Abstrakte Kunst für den NDR
Ulrich Beier schuf 1963 als Auftragswerk für den NDR die Freiplastik Triade (griechisch: Dreiheit). Das Bronzeobjekt von sechs Metern Umfang und anderthalb Metern Höhe besteht aus drei sich stark ähnelnden Elementen. Beim Umschreiten sind immer zwei von ihnen zu sehen, das dritte bleibt fast vollständig verdeckt. Ohne erkennbare Basis lagert die abstrakte Figur, umgeben von Vegetation, auf dem NDR-Gelände in Hamburg-Harvestehude.
Die Außenflächen der Segmente sind leicht konvex gewölbt, ihr Umriss durchgehend geschlossen. Am oberen Rand ragt mittig jeweils eine Spitze empor. Die voluminöse Gesamtform erinnert an einen abstrakten Busch. Diesen Eindruck verstärken der Standort im Beet sowie die grüne Patina der Bronze. Auch bestätigt er sich bei näherer Betrachtung, denn die Verstrebungen im Innern der Plastik ähneln Ästen und Zweigen.
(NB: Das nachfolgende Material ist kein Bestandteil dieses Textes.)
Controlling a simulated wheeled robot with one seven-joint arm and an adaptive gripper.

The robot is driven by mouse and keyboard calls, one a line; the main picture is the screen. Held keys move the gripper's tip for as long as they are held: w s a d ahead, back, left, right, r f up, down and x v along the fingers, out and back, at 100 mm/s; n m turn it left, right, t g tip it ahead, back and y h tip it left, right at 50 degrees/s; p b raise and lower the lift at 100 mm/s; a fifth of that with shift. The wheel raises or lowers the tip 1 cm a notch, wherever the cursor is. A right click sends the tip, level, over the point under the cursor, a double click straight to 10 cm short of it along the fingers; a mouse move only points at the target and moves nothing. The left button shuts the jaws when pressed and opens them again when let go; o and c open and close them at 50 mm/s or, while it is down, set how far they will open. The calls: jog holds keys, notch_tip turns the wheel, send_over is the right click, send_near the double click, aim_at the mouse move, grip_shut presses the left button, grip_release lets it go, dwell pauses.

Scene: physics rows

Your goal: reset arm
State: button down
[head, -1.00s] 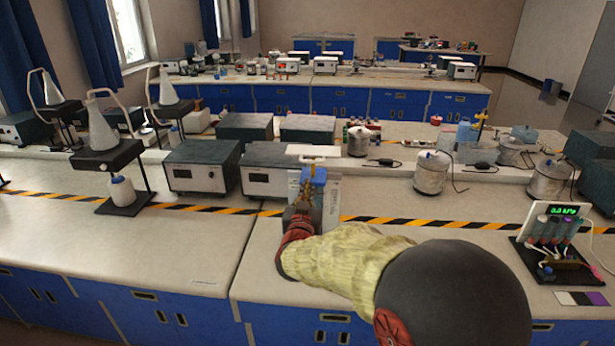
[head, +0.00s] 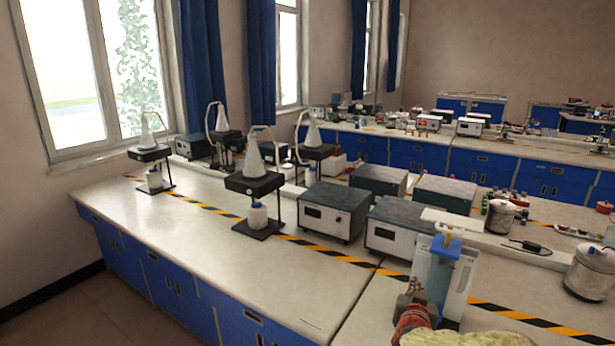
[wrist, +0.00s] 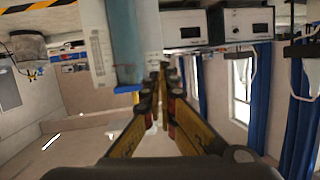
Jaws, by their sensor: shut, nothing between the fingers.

Idee der Gestaltung – schwebende Formen
Das Städtische Museum Flensburg stellte 1962 ein farbig gefasstes Gipsmodell von Ulrich Beiers Triade aus.*(1) Am Entwurf wird die Idee der Gestaltung erkennbar: Die blattartigen Schalen der Plastik stehen auf dünnen Stelzenbeinen, die optisch in Beziehung zu den Objektspitzen treten. Im Gegensatz zu der heute sichtbaren Präsentation des Werkes bewirkt diese Komposition einen völlig anderen Eindruck: den der Leichtigkeit, den des Emporschwebens oder Emporwachsens abstrakter, pflanzlicher Formen.
Zwischen Natur und Technik
Die historische Fotografie zeigt, dass Beier diese Idee in der Umsetzung von Modell zu Freiplastik beibehielt. Hier steht die Triade auf einer Terrasse zwischen Häuserfassaden – genau an dem Standort, für den sie entworfen wurde. Auf dem steinigen Gelände tritt der Natureindruck zurück und das linke Element erinnert in der perspektivischen Verkürzung an eine Parabolantenne. Damit wird die Triade eine Vexierskulptur, changierend zwischen pflanzlicher und technischer Form.*(2)
Blickfang und Sichtachse
Als baugebundenes Auftragswerk war der Standort der Triade zwischen drei u-förmig gelegenen Häuserriegeln festgelegt (gelber Pfeil).*(3) Beier reagierte in seiner Gestaltung auf diesen Ort und entwarf die Triade als Blickfang und Sichtachse. Neben einem attraktiven und abwechslungsreichen Kunstwerk inmitten des kühlen Betons, fungierte sie als Bindeglied zwischen dem grünen Landschaftspark am Mittelweg und den Häuserblöcken an der Rothenbaumchaussee. Seit 1977 verstellte ein neues Gebäude die Sichtachse, aber erst in den 1990er Jahren wurde die Plastik in Richtung Mittelweg an ihren heutigen Standort versetzt.*(4)
Anregung aus dem Ausland
Beier bezog aber nicht nur das Gelände und die Funktion des Hauses als Sendeanstalt in seine Überlegungen ein. In der Formfindung sprachen auch zeitgenössische internationale Tendenzen mit. Wegweisende Neuerungen auf dem Gebiet der Plastik kamen seit den 1950er Jahren aus England, zum Beispiel von dem Bildhauer Lynn Chadwick.*(5) Obwohl Beier bei der Triade eckige Formen mied und somit eine andere Gesamtwirkung erzielte, ist die Anleihe bei Chadwick unübersehbar, denn seine Plastiken haben ein charakteristisches Merkmal: Die voluminösen abstrahierten Körper lagern jeweils auf dünnen Stelzenbeinen.*(6)
Ein modernes Auftragswerk
Der Auftrag für die Triade wurde in Zusammenhang mit einem Erweiterungsbau vergeben und war Teil der obligatorischen Kunst am Bau.*(7) Den Kontakt zu Ulrich Beier vermittelte der Kritiker Hanns Theodor Flemming, der den NDR in den 1960er und 1970er Jahren in Kunstfragen beriet. Flemming sorgte vorwiegend für die Anschaffung abstrakter Werke und unterstrich damit nicht nur die Modernität des Senders, sondern setzte zugleich ein politisches Zeichen für Freiheit und Demokratie.*(8)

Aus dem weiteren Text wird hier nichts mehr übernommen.